Mittwoch bis Samstag, 18:30 bis 23:00 Uhr

Harrys Tipp

Das Mémoire ist ein bemerkenswerter Neuzugang mit einer stellenweise durchaus anspruchsvollen Küchenleistung. Wir finden, dass man sich einen Besuch in diesem spannenden Lokal nicht entgehen lassen sollte – zumal auch das Endprodukt, dem die Küche ganz offensichtlich die nötige Aufmerksamkeit schenkt, auf dem Teller (bis auf ganz wenige Ausnahmen) nicht enttäuscht. Erwähnenswert ist übrigens auch die kleine Weinkarte, die sehr gut kuratiert ist und für die eine oder andere Überraschung im Gaumen sorgt.

Wir sind mit dem selbstgebackenen Tomaten-Lavendel-Brot, dem Simploner Schinken und den getrockneten Tomaten vom letzten Sommer in den Abend gestartet. Extrem gut angekommen sind bei uns die Tomaten, die man in dieser getrockneten und trotzdem saftigen und frischen Art in Restaurants selten findet.

Auch der Schinken hat uns gut gefallen und gleichzeitig überrascht: Wer weiss schon, dass man in der Schweiz Schinken herstellt, der es – mit einigen Abstrichen – mit dem Original aus Parma durchaus aufnehmen kann. Sehr gut gefallen hat uns auch das fantastische Auberginenmousse, das mit Tahin und Rosmarin zubereitet wurde. Ein bisschen enttäuscht hat uns hingegen das Lavendel-Tomaten-Brot, für welches man den Teig vierundzwanzig Stunden hat gehen lassen. Über die Konsistenz des Brotes kann man sich streiten, über die leider fehlende Lavendelnote nicht.
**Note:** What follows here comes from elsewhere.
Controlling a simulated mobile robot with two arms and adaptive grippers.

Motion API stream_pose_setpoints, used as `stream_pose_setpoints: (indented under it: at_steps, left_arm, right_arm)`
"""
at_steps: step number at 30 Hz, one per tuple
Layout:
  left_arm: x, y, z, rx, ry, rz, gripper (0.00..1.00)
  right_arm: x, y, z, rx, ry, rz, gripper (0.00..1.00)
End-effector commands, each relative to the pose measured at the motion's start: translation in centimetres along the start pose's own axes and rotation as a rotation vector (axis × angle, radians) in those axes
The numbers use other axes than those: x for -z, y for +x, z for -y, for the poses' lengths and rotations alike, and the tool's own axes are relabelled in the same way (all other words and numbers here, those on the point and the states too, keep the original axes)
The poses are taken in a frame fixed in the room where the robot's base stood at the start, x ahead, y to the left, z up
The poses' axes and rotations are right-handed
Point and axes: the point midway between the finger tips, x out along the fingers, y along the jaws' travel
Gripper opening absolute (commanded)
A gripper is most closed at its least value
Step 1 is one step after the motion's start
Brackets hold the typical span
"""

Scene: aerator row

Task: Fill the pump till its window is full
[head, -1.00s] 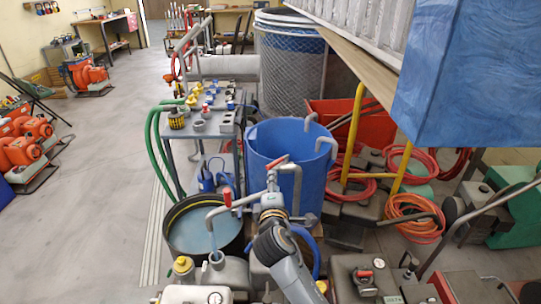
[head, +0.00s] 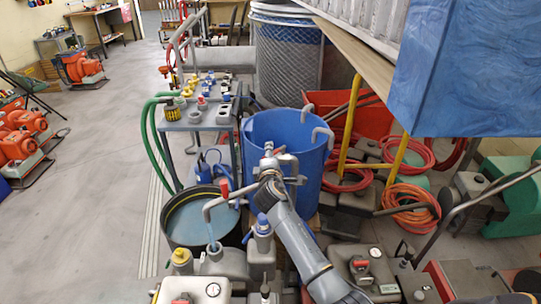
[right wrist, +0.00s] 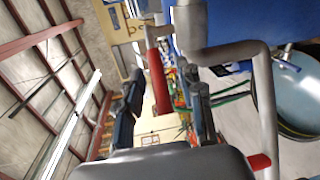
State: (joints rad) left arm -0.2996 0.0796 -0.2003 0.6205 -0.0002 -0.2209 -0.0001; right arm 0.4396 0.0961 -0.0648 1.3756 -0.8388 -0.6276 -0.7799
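A bent grey pipe (head: 216,200) with a red lever (head: 224,188) runs from the blue barrel (head: 255,150). Its spout points down over the filler neck of a grey pump (head: 228,264), and a pale blue stream seems to run from it. The pump's window cannot be made out. My right gripper (head: 268,186) is at the pipework in front of the barrel. In the right wrist view its fingers (right wrist: 166,98) are apart, with a red handle (right wrist: 158,82) showing between them; whether they touch it is unclear. My left gripper is out of view.
A black tub of water (head: 190,222) stands behind the spout. A blue-capped part (head: 263,224) stands just left of my right arm. A cart (head: 200,122) with fittings is behind the tub. Red hoses (head: 410,152) lie to the right. The left floor is mostly clear.

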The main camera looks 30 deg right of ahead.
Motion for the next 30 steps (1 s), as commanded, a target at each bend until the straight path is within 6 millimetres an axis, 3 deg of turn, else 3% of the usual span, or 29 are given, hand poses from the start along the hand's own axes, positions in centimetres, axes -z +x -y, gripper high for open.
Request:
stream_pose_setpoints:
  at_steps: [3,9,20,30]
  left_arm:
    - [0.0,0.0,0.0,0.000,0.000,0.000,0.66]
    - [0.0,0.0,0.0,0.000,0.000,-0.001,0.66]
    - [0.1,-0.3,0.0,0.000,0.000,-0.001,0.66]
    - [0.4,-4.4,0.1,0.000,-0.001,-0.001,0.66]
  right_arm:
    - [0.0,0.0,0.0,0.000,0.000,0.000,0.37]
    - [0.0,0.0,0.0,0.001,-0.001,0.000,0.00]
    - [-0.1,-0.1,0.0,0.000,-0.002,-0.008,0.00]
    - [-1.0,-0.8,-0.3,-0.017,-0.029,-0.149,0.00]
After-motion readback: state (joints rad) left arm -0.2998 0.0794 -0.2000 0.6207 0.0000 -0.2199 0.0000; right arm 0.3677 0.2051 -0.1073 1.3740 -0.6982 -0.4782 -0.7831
Weiter ging es mit den Vorspeisen: Den  Anfang machte ein zartes und lauwarmes Carpaccio mit Eigeld und gelben Topinambur-Blätter dekoriert. Es wurde auf dem Teller ganz anders und präsentiert, als man es normalerweise für dieses Gericht erwarten würde. Ein schöner Überraschungseffekt. Als zweite und dritte Vorspeise haben wir uns für die Kürbis-Agnolotti mit Federkohl und das Zander Ceviche entschieden. Das Ceviche war tadellos und für unseren Geschmack perfekt zubereitet, der Agnolotti-Teig war hingegen an den Rändern leicht zu trocken.

Ur-Karotte, Seeteufel und Flanksteak hiessen unsere Hauptgänge. Ein unerwartet vollwertiges Gericht waren die in Essig eingelegten und auf dem Big Green Egg grillierten Ur-Karotten. Das Gemüse war voll von Aromen, hatte einen guten Biss und war entgegen unserer Befürchtung alles andere als langweilig.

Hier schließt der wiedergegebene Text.